§ DO THIS: Repeat the lines below exactly as written, please, from the line with "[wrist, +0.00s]" to the line with "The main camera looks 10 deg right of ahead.", both lines included, and no others.

━━━ RECORDS FOR THE TASK

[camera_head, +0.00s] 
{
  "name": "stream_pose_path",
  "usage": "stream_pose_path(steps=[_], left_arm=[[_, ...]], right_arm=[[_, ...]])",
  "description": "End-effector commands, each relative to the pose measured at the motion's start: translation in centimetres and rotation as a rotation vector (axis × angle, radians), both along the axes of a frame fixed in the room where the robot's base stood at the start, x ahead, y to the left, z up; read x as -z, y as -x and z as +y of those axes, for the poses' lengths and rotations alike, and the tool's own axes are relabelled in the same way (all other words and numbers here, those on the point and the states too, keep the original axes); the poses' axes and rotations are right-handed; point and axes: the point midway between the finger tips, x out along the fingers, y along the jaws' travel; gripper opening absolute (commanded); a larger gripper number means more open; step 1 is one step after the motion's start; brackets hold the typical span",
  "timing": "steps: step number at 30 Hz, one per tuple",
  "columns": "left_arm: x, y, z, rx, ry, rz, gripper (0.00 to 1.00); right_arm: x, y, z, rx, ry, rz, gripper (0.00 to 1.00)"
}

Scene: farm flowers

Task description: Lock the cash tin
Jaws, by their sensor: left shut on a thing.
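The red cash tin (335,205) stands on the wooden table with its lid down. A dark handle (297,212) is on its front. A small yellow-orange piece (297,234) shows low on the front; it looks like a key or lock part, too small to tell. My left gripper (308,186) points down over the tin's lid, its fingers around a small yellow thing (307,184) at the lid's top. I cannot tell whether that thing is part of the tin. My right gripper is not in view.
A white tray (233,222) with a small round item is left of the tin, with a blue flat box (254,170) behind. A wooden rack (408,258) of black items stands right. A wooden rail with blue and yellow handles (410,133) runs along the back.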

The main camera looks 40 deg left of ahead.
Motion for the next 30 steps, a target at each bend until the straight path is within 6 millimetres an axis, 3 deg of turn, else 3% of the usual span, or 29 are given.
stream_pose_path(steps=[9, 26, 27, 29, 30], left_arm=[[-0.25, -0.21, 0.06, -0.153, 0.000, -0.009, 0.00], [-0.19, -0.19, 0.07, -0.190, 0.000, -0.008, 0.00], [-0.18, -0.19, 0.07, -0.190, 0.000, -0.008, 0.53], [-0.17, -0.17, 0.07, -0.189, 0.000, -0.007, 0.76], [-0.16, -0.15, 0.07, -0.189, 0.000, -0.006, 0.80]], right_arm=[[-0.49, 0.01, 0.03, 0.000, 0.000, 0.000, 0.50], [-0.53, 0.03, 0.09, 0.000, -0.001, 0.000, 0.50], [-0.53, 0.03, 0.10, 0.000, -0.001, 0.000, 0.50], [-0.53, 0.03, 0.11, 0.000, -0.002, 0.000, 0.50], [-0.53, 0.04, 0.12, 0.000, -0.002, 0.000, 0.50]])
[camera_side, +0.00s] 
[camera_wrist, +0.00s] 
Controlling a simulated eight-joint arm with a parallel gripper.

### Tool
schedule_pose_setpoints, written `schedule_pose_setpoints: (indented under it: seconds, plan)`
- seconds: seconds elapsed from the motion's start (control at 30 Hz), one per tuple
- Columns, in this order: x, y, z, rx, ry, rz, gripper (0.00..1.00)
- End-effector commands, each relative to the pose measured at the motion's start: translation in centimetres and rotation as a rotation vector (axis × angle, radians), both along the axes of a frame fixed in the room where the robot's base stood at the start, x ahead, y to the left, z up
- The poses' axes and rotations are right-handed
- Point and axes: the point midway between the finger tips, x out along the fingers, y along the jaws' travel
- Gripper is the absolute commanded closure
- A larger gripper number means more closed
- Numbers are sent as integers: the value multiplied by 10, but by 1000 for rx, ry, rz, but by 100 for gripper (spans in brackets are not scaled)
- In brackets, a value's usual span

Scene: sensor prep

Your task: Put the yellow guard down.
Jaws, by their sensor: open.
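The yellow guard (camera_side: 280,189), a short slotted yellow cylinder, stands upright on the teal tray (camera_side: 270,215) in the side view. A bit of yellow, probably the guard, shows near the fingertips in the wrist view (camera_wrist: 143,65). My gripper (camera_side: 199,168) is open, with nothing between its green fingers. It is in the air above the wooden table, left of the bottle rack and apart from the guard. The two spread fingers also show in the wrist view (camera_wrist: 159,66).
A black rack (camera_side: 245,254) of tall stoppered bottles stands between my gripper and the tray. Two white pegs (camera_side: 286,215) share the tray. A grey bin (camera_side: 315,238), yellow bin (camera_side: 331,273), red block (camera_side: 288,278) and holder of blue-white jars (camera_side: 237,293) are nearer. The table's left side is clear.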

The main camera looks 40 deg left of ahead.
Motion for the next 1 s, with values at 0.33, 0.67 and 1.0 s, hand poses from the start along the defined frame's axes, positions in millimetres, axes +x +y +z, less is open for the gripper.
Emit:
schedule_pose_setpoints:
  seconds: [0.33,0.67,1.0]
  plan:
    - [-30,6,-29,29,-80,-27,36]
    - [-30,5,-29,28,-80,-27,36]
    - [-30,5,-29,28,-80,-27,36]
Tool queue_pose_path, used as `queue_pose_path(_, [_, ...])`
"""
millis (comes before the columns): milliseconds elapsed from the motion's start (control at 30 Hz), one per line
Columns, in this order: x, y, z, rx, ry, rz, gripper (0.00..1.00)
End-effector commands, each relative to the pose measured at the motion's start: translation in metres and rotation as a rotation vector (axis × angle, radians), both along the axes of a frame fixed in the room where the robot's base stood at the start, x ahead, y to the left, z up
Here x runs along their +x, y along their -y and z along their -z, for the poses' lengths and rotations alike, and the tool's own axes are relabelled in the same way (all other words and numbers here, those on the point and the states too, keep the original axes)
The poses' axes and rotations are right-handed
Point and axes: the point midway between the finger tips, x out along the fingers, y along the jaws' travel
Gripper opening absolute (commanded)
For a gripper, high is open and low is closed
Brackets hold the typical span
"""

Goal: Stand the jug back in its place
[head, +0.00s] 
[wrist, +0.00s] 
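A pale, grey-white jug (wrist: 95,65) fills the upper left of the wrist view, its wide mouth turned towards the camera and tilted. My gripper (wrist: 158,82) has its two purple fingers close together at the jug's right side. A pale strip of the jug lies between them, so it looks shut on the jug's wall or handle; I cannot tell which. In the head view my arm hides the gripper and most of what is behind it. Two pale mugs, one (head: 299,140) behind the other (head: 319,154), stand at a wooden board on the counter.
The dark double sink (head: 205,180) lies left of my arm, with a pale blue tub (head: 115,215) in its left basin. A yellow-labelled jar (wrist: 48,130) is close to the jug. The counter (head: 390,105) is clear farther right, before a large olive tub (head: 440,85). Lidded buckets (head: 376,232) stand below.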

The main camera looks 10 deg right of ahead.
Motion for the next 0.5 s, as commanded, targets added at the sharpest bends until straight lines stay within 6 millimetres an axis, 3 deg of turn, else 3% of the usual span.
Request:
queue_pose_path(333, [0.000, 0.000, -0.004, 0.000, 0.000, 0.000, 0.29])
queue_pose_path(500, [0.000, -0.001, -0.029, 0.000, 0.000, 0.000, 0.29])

━━━━━━
━━━ RECORDS FOR THE TASK

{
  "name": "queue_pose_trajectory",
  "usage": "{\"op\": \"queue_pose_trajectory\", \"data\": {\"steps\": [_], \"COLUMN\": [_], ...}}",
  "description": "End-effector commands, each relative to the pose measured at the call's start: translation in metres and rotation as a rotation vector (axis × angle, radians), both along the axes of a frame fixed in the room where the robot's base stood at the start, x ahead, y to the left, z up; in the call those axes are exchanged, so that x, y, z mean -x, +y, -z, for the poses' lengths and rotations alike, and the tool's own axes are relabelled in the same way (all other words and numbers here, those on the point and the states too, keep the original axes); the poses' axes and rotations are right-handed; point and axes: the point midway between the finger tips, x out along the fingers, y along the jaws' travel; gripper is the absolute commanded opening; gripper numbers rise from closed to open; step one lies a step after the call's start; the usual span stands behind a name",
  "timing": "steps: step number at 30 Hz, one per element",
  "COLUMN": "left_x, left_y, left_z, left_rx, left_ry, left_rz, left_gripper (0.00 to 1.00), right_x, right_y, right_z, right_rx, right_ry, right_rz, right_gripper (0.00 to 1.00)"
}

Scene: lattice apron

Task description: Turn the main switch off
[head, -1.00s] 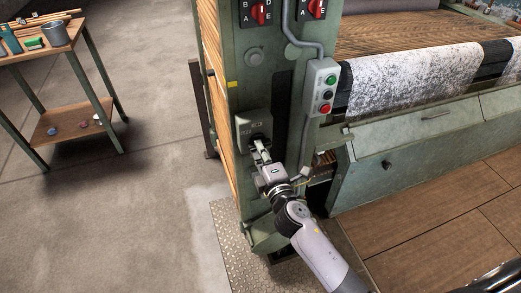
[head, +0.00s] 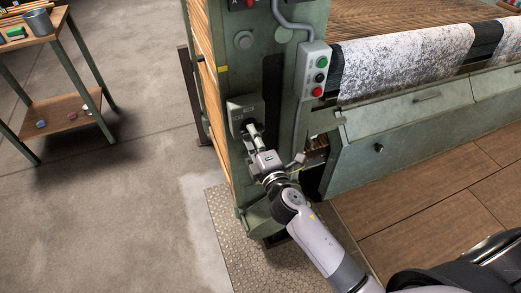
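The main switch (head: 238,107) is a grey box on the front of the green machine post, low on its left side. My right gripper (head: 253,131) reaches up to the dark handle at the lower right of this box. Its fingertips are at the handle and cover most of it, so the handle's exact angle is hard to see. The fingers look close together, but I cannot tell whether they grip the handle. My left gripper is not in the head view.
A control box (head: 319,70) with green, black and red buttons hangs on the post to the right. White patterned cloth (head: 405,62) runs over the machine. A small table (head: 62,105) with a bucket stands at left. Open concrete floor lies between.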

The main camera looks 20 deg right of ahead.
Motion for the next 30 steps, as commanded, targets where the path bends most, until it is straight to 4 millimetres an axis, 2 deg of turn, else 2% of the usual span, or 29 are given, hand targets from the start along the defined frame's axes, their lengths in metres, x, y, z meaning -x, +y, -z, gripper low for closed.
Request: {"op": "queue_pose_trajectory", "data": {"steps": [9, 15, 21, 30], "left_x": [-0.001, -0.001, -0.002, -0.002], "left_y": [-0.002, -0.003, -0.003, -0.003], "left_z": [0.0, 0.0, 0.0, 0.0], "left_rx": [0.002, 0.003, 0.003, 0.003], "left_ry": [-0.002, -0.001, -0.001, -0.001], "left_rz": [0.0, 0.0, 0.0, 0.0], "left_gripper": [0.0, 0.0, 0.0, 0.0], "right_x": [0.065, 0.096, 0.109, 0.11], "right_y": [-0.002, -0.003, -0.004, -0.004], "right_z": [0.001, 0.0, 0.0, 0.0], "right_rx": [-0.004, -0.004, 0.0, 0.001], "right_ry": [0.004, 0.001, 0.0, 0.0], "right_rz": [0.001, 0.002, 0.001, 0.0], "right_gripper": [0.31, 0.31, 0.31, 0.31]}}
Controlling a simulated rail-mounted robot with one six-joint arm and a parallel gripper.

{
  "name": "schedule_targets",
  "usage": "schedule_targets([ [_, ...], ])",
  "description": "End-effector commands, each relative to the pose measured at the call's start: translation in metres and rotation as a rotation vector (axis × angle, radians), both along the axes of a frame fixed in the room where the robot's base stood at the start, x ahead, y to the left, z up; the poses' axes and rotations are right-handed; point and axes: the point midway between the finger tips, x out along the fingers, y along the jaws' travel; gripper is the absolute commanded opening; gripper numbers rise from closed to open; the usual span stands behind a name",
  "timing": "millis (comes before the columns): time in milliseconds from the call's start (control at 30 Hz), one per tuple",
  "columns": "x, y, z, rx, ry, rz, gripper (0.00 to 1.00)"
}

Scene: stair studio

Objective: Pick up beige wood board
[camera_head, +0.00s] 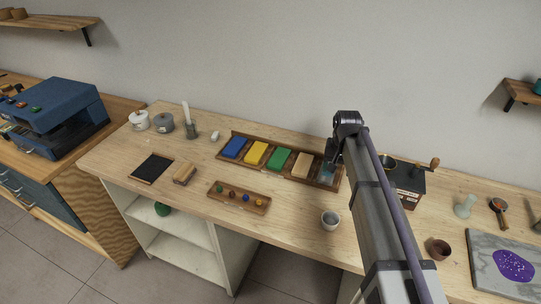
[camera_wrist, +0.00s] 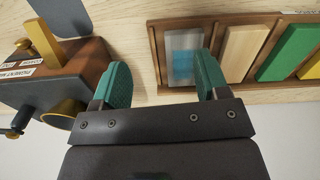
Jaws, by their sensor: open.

━━━━━━

§ WRITTEN REPLY:
[wrist, +0.00s] 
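A pale, grey-white jug (wrist: 95,65) fills the upper left of the wrist view, its wide mouth turned towards the camera and tilted. My gripper (wrist: 158,82) has its two purple fingers close together at the jug's right side. A pale strip of the jug lies between them, so it looks shut on the jug's wall or handle; I cannot tell which. In the head view my arm hides the gripper and most of what is behind it. Two pale mugs, one (head: 299,140) behind the other (head: 319,154), stand at a wooden board on the counter.
The dark double sink (head: 205,180) lies left of my arm, with a pale blue tub (head: 115,215) in its left basin. A yellow-labelled jar (wrist: 48,130) is close to the jug. The counter (head: 390,105) is clear farther right, before a large olive tub (head: 440,85). Lidded buckets (head: 376,232) stand below.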

The main camera looks 10 deg right of ahead.

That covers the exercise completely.